▶ [TASK STATEMENT]:
Restate exactly, and only, the lines from the one with "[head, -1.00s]" through the end of the data, with both of those end lines kept. Drop any pictures.

====== RAW DATA ======

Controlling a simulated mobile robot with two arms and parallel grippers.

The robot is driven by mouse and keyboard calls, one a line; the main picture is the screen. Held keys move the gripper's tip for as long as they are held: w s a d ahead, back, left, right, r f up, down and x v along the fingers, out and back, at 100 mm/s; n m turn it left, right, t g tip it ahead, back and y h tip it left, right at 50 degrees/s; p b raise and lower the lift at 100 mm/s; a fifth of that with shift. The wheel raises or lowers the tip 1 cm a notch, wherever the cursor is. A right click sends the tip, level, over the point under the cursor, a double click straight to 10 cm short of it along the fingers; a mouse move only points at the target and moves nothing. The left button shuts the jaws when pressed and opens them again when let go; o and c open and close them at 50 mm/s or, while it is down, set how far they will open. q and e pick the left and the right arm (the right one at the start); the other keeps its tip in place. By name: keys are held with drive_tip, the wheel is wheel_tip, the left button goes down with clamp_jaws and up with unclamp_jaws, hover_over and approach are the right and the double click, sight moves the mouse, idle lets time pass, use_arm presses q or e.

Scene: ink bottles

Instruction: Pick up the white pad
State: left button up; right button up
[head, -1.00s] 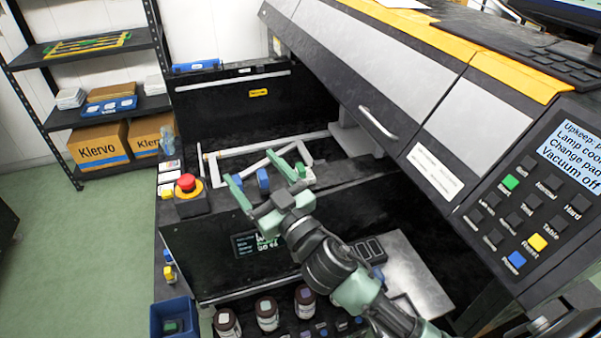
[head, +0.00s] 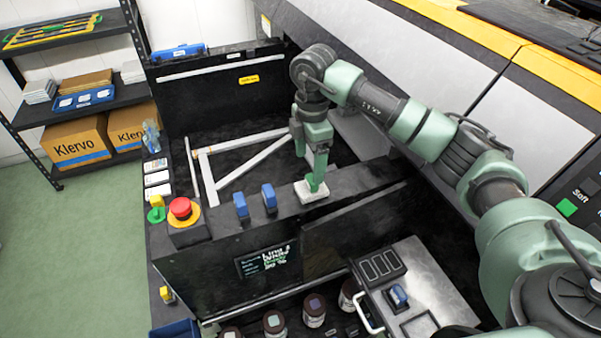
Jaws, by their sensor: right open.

======

▶ [SOLUTION TO THE EXERCISE]:
[head, -1.00s] 
[head, +0.00s] 
Jaws, by their sensor: right open.

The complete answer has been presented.